Der deutsche UN-Botschafter Peter Wittig begrüßte zwar die russische Initiative als Chance, die Differenzen im Rat zu überbrücken. Zugleich meldete er jedoch weiteren Gesprächsbedarf an: "Wir werden diskutieren und hoffen, dass wir die Lücken (im Entwurf) füllen können."
Laut UNO schon 5000 Tote
Die UN-Menschenrechtskommissarin Navi Pillay hatte den Rat am Montag in einer geschlossenen Sitzung davon unterrichtet, dass das gewaltsame Vorgehen der Regierung Baschar al-Assad schon mehr als 5000 Menschenleben in der Zivilbevölkerung gefordert hat. Pillay warf Assads Sicherheitskräften außerdem Folter und Vergewaltigungen vor.
Sie äußerte den Verdacht, dass die Regierung in Damaskus Verbrechen gegen die Menschlichkeit begehe und empfahl dem Sicherheitsrat, den Internationalen Strafgerichtshof (IStGH) anzurufen.
Syrische Opposition tagt in Tunesien
Um die Zeit nach dem Assad-Regime vorzubereiten, trifft sich von heute an der syrische Nationalrat in Tunesien.
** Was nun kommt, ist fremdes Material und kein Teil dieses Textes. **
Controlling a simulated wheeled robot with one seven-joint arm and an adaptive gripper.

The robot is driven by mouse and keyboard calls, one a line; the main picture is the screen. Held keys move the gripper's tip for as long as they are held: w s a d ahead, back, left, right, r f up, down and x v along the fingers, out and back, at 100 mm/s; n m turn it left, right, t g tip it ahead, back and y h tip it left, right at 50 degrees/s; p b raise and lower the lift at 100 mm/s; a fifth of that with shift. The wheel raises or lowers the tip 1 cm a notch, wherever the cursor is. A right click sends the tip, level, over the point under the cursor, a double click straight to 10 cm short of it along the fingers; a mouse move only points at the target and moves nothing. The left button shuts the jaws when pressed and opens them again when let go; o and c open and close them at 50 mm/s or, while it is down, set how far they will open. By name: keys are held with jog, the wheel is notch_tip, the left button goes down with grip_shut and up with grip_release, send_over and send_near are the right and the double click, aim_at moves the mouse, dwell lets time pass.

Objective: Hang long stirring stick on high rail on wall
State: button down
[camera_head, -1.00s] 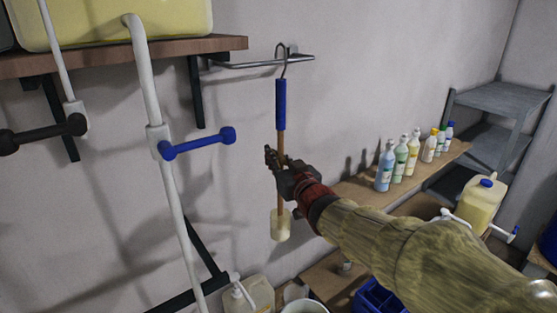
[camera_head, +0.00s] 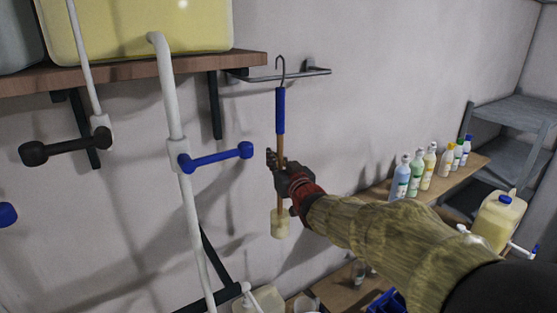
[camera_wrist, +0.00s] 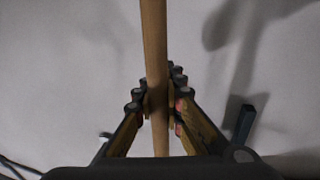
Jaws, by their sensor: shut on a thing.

In einem Hotel in der Hauptstadt Tunis werden in den kommenden drei Tagen rund 200 Oppositionelle aus Syrien über ihre Struktur und ihr politisches Programm beraten.
Zu dem Treffen werden auch ausländische Botschafter, tunesische Abgeordnete und Menschenrechtsaktivisten erwartet. Der im September gegründete Nationalrat vertritt die bedeutendsten syrischen Oppositionsgruppen.